Job: The required output consists solely of the lines from the one containing "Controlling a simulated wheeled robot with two" down to the one containing "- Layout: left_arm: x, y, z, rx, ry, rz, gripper", both included, each quoted exactly.

Records of robot tool calls
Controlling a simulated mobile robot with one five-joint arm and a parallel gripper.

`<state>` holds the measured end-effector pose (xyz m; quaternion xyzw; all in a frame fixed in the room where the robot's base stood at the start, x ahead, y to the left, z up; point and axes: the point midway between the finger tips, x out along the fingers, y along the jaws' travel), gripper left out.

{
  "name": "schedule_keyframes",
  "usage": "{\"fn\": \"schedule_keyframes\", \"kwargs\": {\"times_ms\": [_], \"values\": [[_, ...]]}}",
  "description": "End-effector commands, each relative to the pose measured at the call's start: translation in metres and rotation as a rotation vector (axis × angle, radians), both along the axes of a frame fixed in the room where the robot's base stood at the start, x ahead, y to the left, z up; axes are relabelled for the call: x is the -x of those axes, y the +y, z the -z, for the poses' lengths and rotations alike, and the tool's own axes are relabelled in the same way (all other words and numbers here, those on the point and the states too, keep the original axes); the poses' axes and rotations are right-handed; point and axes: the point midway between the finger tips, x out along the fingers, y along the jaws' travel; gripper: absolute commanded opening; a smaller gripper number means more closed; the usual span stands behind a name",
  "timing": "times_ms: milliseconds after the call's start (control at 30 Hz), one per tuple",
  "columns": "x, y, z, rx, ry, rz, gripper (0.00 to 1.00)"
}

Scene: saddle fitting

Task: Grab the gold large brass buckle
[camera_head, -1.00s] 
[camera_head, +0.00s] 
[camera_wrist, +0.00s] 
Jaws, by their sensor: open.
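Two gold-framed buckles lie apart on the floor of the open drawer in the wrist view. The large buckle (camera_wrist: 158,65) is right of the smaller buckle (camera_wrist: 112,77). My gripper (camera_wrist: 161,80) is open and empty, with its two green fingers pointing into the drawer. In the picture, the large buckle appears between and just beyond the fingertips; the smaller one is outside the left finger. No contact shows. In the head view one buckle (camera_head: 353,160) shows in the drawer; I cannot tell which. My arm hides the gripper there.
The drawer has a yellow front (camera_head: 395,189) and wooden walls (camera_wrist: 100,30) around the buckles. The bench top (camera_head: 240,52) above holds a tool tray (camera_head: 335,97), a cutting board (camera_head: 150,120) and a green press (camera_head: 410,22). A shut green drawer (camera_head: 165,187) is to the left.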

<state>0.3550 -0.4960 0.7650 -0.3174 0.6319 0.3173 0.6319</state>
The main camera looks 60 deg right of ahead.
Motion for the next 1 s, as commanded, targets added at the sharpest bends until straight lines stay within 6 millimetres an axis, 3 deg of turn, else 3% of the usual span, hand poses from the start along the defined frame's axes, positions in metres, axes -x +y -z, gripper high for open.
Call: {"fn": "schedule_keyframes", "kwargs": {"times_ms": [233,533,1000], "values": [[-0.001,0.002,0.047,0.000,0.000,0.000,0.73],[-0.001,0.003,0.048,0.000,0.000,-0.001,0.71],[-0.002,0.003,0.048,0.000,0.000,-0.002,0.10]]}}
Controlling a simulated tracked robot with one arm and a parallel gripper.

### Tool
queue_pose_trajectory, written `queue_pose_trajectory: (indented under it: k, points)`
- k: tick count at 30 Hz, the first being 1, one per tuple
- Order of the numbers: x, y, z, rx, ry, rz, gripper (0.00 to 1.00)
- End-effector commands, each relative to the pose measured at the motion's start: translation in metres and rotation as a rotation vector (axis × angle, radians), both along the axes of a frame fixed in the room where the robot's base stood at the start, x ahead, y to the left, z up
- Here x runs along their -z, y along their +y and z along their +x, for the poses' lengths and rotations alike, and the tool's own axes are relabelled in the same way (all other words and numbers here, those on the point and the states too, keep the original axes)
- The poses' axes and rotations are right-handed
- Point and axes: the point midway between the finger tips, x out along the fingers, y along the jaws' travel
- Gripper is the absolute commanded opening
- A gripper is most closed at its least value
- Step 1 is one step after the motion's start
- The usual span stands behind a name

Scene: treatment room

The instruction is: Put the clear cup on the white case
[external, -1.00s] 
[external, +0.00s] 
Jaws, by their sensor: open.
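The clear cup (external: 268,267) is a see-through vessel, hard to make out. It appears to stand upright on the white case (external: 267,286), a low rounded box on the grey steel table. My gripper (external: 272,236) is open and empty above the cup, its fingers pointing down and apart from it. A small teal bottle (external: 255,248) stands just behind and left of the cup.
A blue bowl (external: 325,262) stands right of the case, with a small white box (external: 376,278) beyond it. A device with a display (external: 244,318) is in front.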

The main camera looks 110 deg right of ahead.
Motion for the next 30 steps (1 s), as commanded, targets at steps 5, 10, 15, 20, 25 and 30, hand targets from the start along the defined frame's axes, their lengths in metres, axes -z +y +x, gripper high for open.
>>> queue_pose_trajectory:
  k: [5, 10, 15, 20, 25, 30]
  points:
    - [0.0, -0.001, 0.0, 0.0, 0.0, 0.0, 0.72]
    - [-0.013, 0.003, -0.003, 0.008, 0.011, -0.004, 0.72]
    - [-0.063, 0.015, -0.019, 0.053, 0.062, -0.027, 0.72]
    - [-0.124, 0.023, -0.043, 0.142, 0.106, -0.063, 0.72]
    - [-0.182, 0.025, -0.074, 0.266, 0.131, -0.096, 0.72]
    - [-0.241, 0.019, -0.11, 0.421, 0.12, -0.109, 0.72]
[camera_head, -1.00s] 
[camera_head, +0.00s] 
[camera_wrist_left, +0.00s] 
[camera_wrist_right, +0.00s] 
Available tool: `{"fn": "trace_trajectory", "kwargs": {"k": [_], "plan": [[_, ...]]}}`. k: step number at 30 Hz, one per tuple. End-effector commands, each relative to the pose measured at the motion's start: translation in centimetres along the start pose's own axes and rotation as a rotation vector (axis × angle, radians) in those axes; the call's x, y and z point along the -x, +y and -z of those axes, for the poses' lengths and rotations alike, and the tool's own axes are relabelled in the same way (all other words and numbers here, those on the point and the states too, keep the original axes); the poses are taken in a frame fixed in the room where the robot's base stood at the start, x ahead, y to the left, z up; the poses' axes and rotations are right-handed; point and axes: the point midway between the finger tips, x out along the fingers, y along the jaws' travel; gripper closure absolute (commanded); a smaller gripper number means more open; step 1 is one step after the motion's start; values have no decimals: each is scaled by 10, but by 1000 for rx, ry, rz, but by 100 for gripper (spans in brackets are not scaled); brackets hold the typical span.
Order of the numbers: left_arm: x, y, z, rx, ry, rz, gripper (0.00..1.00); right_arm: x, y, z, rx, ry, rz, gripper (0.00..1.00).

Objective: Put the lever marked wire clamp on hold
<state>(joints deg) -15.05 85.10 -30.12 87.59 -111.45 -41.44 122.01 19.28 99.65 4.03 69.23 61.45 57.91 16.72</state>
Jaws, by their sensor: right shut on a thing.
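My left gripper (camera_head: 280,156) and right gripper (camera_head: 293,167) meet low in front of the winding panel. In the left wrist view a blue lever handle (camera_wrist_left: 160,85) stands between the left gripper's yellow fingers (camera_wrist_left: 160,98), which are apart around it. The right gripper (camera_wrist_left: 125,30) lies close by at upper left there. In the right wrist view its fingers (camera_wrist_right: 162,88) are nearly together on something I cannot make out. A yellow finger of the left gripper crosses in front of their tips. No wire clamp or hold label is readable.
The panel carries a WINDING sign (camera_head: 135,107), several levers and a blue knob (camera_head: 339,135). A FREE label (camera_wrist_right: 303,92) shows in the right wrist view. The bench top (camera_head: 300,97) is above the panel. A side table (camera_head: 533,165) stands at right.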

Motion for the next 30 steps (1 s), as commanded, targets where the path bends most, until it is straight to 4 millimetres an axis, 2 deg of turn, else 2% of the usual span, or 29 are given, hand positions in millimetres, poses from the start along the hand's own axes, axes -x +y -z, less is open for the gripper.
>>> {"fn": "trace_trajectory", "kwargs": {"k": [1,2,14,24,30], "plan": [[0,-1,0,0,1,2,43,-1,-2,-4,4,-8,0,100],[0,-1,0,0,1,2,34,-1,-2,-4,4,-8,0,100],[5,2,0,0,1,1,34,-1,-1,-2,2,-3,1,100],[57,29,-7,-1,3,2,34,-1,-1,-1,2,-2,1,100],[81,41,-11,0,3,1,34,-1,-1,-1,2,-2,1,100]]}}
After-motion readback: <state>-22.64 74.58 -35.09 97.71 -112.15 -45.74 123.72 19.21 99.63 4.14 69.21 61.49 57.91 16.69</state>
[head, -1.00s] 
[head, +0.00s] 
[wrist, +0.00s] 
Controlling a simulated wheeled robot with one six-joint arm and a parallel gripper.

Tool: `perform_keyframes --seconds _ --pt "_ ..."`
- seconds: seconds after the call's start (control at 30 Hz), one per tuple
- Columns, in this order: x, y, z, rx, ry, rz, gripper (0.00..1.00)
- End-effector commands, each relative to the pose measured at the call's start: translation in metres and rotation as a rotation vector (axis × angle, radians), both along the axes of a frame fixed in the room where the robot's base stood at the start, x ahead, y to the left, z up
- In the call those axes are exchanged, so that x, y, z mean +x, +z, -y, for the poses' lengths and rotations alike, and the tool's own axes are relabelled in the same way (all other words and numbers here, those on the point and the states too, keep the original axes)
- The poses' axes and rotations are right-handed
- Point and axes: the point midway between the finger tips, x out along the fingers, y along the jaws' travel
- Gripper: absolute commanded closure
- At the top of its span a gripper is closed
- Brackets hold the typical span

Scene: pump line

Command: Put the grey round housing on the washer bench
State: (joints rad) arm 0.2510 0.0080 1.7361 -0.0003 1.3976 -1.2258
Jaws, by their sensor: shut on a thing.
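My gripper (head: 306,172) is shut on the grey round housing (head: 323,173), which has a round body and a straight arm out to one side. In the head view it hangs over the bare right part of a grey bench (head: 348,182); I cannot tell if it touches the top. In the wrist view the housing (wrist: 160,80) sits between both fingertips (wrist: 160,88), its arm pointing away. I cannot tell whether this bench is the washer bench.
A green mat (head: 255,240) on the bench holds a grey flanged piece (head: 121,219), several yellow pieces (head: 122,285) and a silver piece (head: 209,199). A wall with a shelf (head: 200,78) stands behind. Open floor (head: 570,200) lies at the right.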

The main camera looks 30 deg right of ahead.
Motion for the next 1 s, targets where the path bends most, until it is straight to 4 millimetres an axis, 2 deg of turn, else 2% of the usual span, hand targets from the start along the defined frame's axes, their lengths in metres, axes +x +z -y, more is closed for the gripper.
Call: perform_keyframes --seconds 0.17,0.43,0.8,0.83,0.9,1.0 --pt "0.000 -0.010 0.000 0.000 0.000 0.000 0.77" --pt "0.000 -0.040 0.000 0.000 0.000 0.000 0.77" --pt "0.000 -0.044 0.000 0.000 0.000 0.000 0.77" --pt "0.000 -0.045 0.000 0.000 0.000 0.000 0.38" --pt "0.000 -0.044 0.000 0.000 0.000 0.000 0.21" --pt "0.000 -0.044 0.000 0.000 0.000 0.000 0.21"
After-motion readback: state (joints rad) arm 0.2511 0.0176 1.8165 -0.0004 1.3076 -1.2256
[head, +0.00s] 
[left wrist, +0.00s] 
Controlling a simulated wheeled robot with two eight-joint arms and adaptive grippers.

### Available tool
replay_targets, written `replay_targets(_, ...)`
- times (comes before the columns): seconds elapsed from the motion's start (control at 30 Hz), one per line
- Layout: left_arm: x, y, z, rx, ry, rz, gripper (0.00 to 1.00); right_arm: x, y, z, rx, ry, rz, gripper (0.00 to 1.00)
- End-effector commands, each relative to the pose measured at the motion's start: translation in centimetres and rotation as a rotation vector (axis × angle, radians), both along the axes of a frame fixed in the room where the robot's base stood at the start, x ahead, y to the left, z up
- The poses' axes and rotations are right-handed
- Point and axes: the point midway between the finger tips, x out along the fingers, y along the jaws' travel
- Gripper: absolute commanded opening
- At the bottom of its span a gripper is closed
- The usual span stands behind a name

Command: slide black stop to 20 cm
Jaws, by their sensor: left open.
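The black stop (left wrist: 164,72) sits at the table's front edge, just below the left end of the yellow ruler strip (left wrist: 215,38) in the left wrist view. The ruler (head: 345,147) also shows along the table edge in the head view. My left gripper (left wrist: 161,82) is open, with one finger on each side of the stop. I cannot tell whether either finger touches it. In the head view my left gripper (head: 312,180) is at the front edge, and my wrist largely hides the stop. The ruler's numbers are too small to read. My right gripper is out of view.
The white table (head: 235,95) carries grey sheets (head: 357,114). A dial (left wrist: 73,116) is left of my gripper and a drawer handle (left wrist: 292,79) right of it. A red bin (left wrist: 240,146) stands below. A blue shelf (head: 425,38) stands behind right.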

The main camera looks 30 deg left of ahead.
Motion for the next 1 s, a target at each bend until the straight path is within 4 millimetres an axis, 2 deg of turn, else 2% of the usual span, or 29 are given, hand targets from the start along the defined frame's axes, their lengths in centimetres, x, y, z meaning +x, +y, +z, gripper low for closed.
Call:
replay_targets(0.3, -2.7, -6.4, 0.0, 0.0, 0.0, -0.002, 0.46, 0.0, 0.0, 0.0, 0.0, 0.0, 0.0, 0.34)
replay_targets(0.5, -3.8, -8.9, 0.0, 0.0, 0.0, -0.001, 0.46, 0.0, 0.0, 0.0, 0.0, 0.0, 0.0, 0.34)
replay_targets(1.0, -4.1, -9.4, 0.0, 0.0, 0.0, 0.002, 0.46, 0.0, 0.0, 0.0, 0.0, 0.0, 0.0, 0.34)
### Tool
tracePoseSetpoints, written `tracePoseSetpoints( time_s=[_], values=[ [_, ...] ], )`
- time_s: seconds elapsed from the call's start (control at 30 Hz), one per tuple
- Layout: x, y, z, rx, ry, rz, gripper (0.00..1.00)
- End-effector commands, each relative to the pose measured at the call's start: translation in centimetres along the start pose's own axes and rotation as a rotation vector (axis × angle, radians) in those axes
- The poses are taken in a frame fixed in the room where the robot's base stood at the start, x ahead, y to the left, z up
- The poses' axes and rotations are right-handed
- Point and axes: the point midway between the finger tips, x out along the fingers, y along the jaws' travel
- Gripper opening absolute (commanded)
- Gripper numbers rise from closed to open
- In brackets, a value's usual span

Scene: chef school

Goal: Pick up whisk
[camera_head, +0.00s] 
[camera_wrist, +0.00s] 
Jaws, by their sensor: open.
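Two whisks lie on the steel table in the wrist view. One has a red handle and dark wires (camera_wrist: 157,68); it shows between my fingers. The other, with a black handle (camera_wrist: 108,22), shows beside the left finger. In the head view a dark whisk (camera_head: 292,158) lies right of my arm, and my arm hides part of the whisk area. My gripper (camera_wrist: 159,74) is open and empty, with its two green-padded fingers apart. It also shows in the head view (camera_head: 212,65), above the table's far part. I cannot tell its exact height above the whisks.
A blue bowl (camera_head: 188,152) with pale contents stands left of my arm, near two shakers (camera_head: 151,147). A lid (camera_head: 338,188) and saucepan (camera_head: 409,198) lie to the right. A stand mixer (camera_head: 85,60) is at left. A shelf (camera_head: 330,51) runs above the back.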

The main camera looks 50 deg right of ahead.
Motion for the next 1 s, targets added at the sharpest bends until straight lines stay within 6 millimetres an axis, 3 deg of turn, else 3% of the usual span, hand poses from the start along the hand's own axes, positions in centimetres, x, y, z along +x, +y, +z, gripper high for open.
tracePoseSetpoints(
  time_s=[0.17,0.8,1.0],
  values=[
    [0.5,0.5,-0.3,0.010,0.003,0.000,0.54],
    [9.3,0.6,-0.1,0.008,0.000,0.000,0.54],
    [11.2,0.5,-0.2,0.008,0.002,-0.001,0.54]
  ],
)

Complete answer:
Controlling a simulated wheeled robot with two eight-joint arms and adaptive grippers.

### Available tool
replay_targets, written `replay_targets(_, ...)`
- times (comes before the columns): seconds elapsed from the motion's start (control at 30 Hz), one per line
- Layout: left_arm: x, y, z, rx, ry, rz, gripper (0.00 to 1.00); right_arm: x, y, z, rx, ry, rz, gripper (0.00 to 1.00)

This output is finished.